‘Hunger Games’ finale begins on a stylish, disappointing start

I had never felt such a mixture of genuine excitement or imminent disappointment than before attending “The Hunger Games: Mockingjay, Part One” last Friday.

My excitement stemmed from the fact that, walking into the theater, I was about to see the latest installment of “The Hunger Games” – a trilogy of novels and quadrilogy of feature-length films that have garnered mass attention and increasing fandom over the past few years.

Though I can’t speak to whether the films have accurately portrayed the novels, I will say that both of “Mockingjay’s” cinematic predecessors were some of the smartest, most gripping examples of mainstream filmmaking in recent memory.

Despite either film’s flaws, however, the “Hunger Games” series has proven to be a much more substantial alternative to conventional popcorn entertainment, especially in comparison to whatever Michael Bay explosion/misogyny orgy is currently playing at your local multiplex.

Regardless, any attempt at salvaging my movie-going experience was squashed when I read the second half the film’s title – “part one.” Unfortunately, it seems that “The Hunger Games” series has taken a liking to the shallow corporate practice of dividing its final installment into two films

While this isn’t necessarily a deal breaker for most films that do this (see the splitting of the mammoth 759 page “Harry Potter & the Deathly Hallows”), the result of “Mockingjay” ends up feeling cheap and unnecessary.

However, even with “Mockingjay, Pt. 1” acting as a placeholder in the “Hunger Games” series, the question still remains: Are there any redeeming factors that make the film worth seeing regardless?

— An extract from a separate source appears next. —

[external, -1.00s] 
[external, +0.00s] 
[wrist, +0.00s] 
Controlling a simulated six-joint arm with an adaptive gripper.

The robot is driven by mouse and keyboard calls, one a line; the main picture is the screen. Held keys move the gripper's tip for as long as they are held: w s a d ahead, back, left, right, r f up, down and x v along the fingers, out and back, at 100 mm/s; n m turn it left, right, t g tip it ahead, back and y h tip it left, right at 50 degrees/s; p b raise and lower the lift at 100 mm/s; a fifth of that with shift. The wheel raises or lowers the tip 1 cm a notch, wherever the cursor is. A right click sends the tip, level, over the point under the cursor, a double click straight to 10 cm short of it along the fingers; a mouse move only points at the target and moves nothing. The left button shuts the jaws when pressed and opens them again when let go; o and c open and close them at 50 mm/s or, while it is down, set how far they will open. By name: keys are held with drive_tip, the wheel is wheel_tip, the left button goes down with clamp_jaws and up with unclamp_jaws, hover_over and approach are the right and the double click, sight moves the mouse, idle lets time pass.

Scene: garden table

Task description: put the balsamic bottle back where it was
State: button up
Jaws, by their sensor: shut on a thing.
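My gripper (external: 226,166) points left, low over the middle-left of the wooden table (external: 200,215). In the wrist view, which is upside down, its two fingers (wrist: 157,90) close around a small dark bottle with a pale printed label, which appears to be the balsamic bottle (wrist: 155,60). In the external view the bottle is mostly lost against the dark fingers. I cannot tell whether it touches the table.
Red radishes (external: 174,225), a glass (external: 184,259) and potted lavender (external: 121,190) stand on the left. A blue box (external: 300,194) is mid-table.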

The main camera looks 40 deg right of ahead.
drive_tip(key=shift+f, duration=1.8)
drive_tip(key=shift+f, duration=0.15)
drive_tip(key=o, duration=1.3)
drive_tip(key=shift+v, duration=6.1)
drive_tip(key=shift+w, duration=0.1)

Well, sort of.

What still works well about the series of films are the performances and overall style, no matter which section of the novels is being covered.

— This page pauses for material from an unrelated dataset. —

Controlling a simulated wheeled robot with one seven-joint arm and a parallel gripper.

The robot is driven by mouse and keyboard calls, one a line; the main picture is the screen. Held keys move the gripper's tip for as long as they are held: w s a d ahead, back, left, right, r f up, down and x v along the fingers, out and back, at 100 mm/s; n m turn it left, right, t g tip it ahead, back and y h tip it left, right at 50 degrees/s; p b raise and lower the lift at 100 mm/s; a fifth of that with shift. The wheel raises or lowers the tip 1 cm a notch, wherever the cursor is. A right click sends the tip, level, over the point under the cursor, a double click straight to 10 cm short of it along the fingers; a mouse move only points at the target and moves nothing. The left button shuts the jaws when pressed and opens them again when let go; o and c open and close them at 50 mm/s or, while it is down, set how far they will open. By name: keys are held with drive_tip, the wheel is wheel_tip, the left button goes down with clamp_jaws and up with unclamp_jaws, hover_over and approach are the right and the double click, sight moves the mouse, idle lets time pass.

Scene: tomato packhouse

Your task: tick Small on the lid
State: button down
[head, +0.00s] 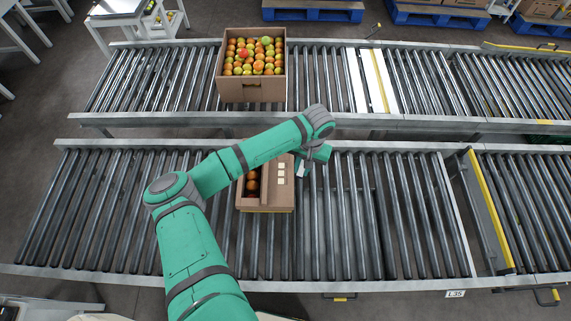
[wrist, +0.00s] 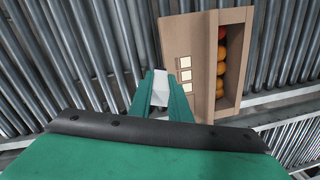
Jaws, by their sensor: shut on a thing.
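A brown carton (head: 265,206) with tomatoes showing in its open strip stands on the near roller conveyor. Its lid (head: 287,195) carries three pale squares in a column, the middle one (head: 281,173) among them; any words or marks are too small to read. The lid also shows in the wrist view (wrist: 205,35), with the squares (wrist: 185,75) near the fingers. My gripper (wrist: 161,92) is shut on a white thing (wrist: 160,88), whose kind I cannot tell. It is beside the squares, off the lid's right edge in the head view; its height above the carton is unclear.
A larger open carton (head: 252,92) full of tomatoes stands on the far conveyor. A yellow-edged divider (head: 487,210) crosses the near conveyor at right. The rollers (head: 375,215) right of the small carton are bare.

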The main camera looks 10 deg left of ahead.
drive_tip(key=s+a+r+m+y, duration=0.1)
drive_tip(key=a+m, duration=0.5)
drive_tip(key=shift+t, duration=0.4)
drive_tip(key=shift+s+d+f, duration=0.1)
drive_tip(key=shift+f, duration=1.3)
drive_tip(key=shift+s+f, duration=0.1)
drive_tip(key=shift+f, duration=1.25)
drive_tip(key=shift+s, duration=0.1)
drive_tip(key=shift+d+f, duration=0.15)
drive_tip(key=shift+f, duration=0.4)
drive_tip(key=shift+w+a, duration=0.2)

Jennifer Lawrence is still thoroughly impressive as Katniss Everdeen, the series’ supremely confident, yet emotionally damaged, heroine. Furthermore, the film’s supporting cast still stands supreme – particularly Elizabeth Banks as a more reserved Effie Trinket and the late Philip Seymour Hoffman as Plutarch Heavensbee.

Additionally, despite the film’s flaws, director Francis Lawrence (“Catching Fire,” “I Am Legend”) never feels the need to rush the story or compromise any artistic integrity in the process. In fact, much of the first half is not only spent establishing characters and environments, but mood and style, as well.

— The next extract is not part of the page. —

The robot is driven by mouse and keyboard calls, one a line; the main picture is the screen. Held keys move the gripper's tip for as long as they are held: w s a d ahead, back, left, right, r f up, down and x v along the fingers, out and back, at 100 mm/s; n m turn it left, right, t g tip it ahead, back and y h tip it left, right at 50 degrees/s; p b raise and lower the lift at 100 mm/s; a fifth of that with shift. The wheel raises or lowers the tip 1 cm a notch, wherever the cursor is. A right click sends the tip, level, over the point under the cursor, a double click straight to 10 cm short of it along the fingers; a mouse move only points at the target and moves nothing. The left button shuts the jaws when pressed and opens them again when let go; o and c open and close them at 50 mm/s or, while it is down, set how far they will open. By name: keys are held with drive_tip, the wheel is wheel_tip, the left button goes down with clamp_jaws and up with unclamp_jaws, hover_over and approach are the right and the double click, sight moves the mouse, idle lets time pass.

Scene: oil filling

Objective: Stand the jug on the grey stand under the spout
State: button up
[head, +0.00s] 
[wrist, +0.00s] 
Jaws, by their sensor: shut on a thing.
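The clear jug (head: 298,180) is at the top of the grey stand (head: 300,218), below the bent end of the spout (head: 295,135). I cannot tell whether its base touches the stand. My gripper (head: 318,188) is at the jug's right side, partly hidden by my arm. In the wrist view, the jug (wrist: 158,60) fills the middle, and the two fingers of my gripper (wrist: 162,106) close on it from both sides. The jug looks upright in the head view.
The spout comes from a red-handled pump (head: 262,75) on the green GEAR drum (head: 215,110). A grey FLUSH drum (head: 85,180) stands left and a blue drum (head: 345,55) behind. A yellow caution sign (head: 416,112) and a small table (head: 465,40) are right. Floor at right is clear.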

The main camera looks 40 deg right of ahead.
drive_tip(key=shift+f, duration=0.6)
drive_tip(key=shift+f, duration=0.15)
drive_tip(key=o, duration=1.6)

The film features an appropriate mix of high-intensity action sequences, as well as many softer, quieter moments, making for an overall well-rounded film-going experience.

Regardless, the film’s method of milking the most out of its franchise deservedly knocks a star or so off its final score.

What makes the film a modest disappointment is that, even through the typical means of using two films to exploit a financial possibility, the film doesn’t utilize the source material to its full potential.

Though there’s little doubt in my mind that the film will feel a little more appropriate once its latter half is released next November, it doesn’t take away from the fact that the film’s current existence is one partially driven by greed and frivolity.